◆ PROBLEM TO SOLVE:
Exclude images, then output the remaining data verbatim.

◆ STORED DATA:
..........

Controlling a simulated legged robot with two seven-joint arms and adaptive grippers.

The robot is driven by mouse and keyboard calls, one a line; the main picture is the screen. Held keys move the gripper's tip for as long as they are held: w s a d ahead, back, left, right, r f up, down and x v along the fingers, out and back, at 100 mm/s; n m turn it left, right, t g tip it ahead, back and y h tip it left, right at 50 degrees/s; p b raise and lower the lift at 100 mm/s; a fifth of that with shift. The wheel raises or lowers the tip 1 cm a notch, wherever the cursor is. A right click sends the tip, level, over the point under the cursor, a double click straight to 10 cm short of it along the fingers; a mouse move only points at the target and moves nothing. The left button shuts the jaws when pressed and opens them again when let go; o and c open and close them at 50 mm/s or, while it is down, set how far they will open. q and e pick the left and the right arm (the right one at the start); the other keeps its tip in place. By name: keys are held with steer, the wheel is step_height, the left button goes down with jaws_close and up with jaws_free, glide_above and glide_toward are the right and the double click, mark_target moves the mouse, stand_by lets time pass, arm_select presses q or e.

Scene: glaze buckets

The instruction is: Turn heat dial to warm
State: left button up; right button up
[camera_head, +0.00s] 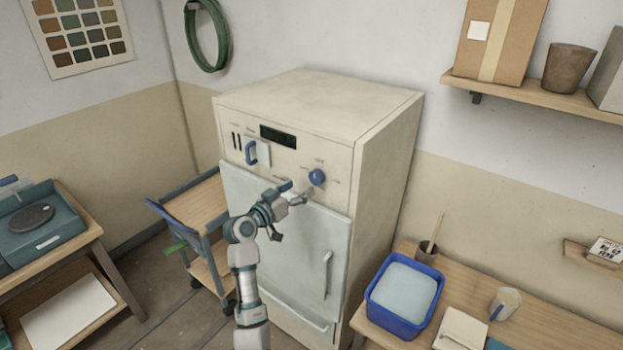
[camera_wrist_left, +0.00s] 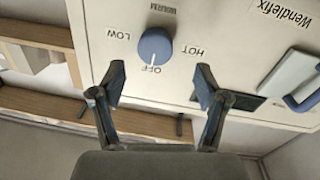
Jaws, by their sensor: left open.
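The blue heat dial (camera_head: 317,177) is on the upper front panel of the cream kiln-like cabinet (camera_head: 385,165). In the left wrist view the dial (camera_wrist_left: 155,47) is round, with a white mark pointing at OFF. The labels LOW, WARM and HOT stand around it, upside down in this view. My left gripper (camera_head: 297,192) is in front of the panel, just left of and below the dial. In the wrist view its open fingers (camera_wrist_left: 160,86) are spread, with the dial ahead between them; they appear apart from it. My right gripper is not in view.
A blue handle (camera_head: 251,153) and a dark display (camera_head: 278,136) are left of the dial. The cabinet door (camera_head: 285,235) below is shut. A trolley (camera_head: 195,205) stands at left; a blue tub (camera_head: 375,300) sits on the right table.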

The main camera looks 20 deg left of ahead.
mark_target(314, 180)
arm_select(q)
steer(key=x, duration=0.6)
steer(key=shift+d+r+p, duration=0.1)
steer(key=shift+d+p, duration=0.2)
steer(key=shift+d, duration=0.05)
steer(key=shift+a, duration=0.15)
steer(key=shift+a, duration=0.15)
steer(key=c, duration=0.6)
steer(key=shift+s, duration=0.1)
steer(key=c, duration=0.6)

..........

◆ SOLUTION TO THIS PROBLEM:
Controlling a simulated legged robot with two seven-joint arms and adaptive grippers.

The robot is driven by mouse and keyboard calls, one a line; the main picture is the screen. Held keys move the gripper's tip for as long as they are held: w s a d ahead, back, left, right, r f up, down and x v along the fingers, out and back, at 100 mm/s; n m turn it left, right, t g tip it ahead, back and y h tip it left, right at 50 degrees/s; p b raise and lower the lift at 100 mm/s; a fifth of that with shift. The wheel raises or lowers the tip 1 cm a notch, wherever the cursor is. A right click sends the tip, level, over the point under the cursor, a double click straight to 10 cm short of it along the fingers; a mouse move only points at the target and moves nothing. The left button shuts the jaws when pressed and opens them again when let go; o and c open and close them at 50 mm/s or, while it is down, set how far they will open. q and e pick the left and the right arm (the right one at the start); the other keeps its tip in place. By name: keys are held with steer, the wheel is step_height, the left button goes down with jaws_close and up with jaws_free, glide_above and glide_toward are the right and the double click, mark_target moves the mouse, stand_by lets time pass, arm_select presses q or e.

Scene: glaze buckets

The instruction is: Turn heat dial to warm
State: left button up; right button up
[camera_head, +0.00s] 
[camera_wrist_left, +0.00s] 
Jaws, by their sensor: left open.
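The blue heat dial (camera_head: 317,177) is on the upper front panel of the cream kiln-like cabinet (camera_head: 385,165). In the left wrist view the dial (camera_wrist_left: 155,47) is round, with a white mark pointing at OFF. The labels LOW, WARM and HOT stand around it, upside down in this view. My left gripper (camera_head: 297,192) is in front of the panel, just left of and below the dial. In the wrist view its open fingers (camera_wrist_left: 160,86) are spread, with the dial ahead between them; they appear apart from it. My right gripper is not in view.
A blue handle (camera_head: 251,153) and a dark display (camera_head: 278,136) are left of the dial. The cabinet door (camera_head: 285,235) below is shut. A trolley (camera_head: 195,205) stands at left; a blue tub (camera_head: 375,300) sits on the right table.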

The main camera looks 20 deg left of ahead.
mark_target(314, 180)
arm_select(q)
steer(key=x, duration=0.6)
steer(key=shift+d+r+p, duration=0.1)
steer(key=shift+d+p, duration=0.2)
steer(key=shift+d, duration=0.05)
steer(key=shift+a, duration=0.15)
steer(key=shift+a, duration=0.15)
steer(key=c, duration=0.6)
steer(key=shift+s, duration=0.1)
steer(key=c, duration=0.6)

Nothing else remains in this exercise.